If we limited ourselves to Ma’s remarks, we would be under the impression that Hong Kong remains the bastion of a free press in Asia. But that isn’t so. Not anymore. And Hong Kong’s return to China in 1997 under the “one country, two systems” formula, in which “one country” increasingly has primacy over “two systems,” is largely to blame. Acquisitions by pro-Beijing conglomerates and advertising pressures have had a detrimental impact on media independence and the ability of editors and journalists to speak truth to power. Discussing the matter in its 2015 report, the U.S.-based Freedom House observed that “Beijing’s enormous economic power and influence over Hong Kong businesses, politicians, and media owners allow it to exert considerable indirect pressure on the territory’s media, leading to growing self-censorship in recent years.”
Newspapers like the South China Morning Post, which now belongs to Chinese billionaire and Alibaba founder Jack Ma (馬雲), have bled out reporters and editors. Beijing also reportedly had a hand in the closing of the pro-democracy House News. And in the past few years, a number of editors and owners of the few remaining media that are critical of Beijing have been physically assaulted — one of them, Ming Pao editor-in-chief Kevin Lau Chun (劉進圖), was attacked with a meat cleaver.
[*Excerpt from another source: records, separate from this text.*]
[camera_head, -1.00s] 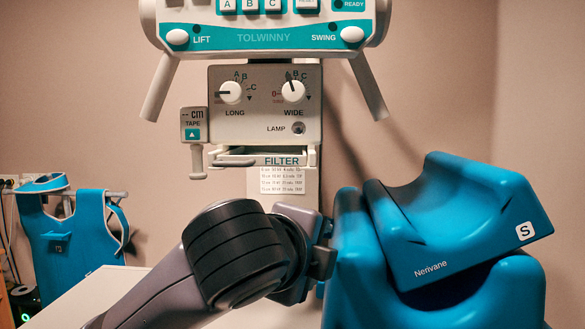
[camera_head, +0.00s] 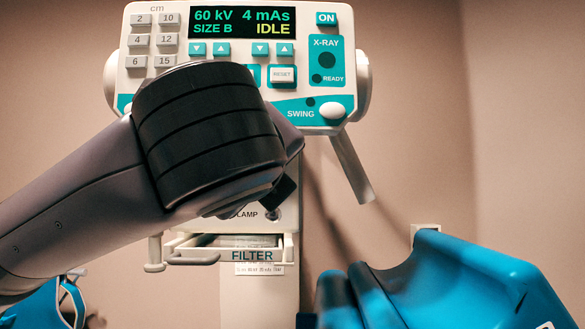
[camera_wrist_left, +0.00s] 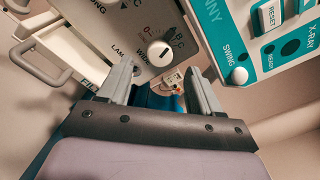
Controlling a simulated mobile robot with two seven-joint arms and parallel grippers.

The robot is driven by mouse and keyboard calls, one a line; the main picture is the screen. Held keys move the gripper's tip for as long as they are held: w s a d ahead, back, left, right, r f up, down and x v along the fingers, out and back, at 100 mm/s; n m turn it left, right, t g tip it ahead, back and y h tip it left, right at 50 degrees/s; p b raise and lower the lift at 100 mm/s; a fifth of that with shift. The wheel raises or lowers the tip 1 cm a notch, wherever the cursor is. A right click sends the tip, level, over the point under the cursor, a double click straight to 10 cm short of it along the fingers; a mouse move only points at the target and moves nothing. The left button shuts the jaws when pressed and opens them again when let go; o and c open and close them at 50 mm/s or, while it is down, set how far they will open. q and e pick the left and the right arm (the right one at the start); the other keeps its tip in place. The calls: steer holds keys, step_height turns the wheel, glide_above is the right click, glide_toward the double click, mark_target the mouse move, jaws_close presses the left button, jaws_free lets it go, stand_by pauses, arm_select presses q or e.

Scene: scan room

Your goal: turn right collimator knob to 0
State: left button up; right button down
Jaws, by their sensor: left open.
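The right collimator knob, marked WIDE (camera_wrist_left: 159,53), is a round white dial in the left wrist view, ringed by a scale with letters. I cannot read its setting surely. My left gripper (camera_wrist_left: 161,82) is open, its two grey fingers spread to either side below the knob in that view. It looks empty, and I cannot tell any contact. In the head view my left arm covers both knobs and most of the collimator panel (camera_head: 240,225); the fingers are hidden there. My right gripper is out of view.
The control console (camera_head: 240,50), reading 60 kV, 4 mAs, SIZE B, IDLE, is above. Angled handles flank the head.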

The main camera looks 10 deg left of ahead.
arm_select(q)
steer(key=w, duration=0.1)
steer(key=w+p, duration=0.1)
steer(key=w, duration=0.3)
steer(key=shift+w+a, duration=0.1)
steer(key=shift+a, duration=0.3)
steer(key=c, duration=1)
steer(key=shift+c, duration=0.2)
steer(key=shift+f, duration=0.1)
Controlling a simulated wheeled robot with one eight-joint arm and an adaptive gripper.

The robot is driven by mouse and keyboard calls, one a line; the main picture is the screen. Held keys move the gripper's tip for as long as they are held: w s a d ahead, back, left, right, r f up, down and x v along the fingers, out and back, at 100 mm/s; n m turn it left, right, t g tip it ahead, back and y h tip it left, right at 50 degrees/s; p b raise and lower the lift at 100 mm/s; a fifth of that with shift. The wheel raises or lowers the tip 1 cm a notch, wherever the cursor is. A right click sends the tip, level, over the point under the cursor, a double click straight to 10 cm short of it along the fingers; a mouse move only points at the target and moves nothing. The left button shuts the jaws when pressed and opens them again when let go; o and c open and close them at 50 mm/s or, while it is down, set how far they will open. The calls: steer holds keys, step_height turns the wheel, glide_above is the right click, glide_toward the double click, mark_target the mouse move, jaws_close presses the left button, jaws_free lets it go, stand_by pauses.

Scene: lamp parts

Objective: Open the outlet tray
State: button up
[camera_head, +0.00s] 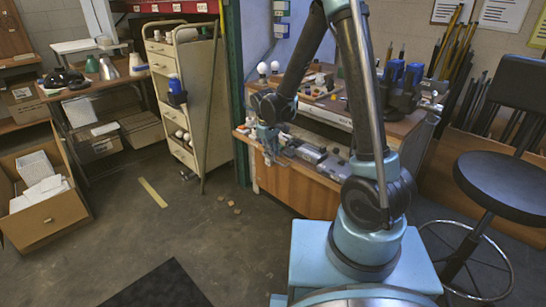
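My gripper (269,148) hangs at the front left edge of the wooden workbench (310,192), pointing down. It is small and dark here, and I cannot tell whether its fingers are open or touching anything. Grey and dark parts (311,153) lie in a row along the bench's front edge, just right of the gripper. I cannot make out for certain which part is the outlet tray; it may be among these parts or hidden by my arm. My arm covers part of the bench's right side.
White bulbs (262,68) and blue devices (414,72) stand on the bench. A black stool (503,187) is at right. A beige drawer cabinet (187,90) stands left of the bench, and an open cardboard box (48,215) lies farther left. The middle floor is mostly clear.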

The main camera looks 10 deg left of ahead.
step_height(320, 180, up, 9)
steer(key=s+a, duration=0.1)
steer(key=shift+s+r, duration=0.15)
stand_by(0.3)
During the Umbrella Movement in 2014, “massive cyberattacks crippled widely read news sites at politically significant moments, and businesses withdrew advertising from outlets that were critical of Beijing and supportive of prodemocracy protesters,” Freedom House wrote.
According to the Reporters Without Borders’ World Press Freedom Index of press freedom, Hong Kong dropped from 18th spot globally in 2002, the year the index was launched, to 70th last year (Taiwan was 51st, China 176th). For the 2016 index, Hong Kong is up one spot to 69th, while Taiwan, which faces pressures of its own from China, remained 51st.
On the publishing side, five booksellers were kidnapped by Chinese authorities, several bookstores have been forced to rid themselves of “controversial” books critical of the Chinese Communist Party (CCP), and the market has been virtually taken over by bookstores that toe the party line in Beijing.
Hong Kong Chief Executive C.Y. Leung (梁振英) may have repeatedly asserted the importance of a vibrant press in the SAR, but as someone observed recently, “nowhere in his administration do we see these inspirational words put into action.”
“In fact,” Kent Ewing noted in Hong Kong Free Press, “Leung has presided over a troubling erosion of the very core value to which he was so keen to give lip service” during the annual HK News Awards, which is sponsored by the Newspaper Society of Hong Kong.
According to a recent survey by the Hong Kong Journalists Association, journalist respondents said “they were facing difficulties in obtaining information they need for reporting,” adding that “government manipulation of the media in reporting news had become very common.” A stunning 90% of the journalists involved in the survey said that press freedom had worsened, while 48% said it had suffered “a substantial setback.” Only 1% said press freedom had improved in the past year.
The same survey found that 51% of respondents from the public believed press freedom had worsened, against 35% who thought there had been no change.
Like their counterparts in Taiwan, the residents of Hong Kong undoubtedly understand the value of a free press, but theirs isn’t free anymore. The tables have been turned: Hong Kongers now must come to Taiwan to find books that, as he said, “break the taboos.” As a former official with some standing in this part of the world and an emotional attachment to the former British colony, Ma should not have remained silent on the deterioration of the media and publishing environment in Hong Kong. What a missed opportunity to show leadership!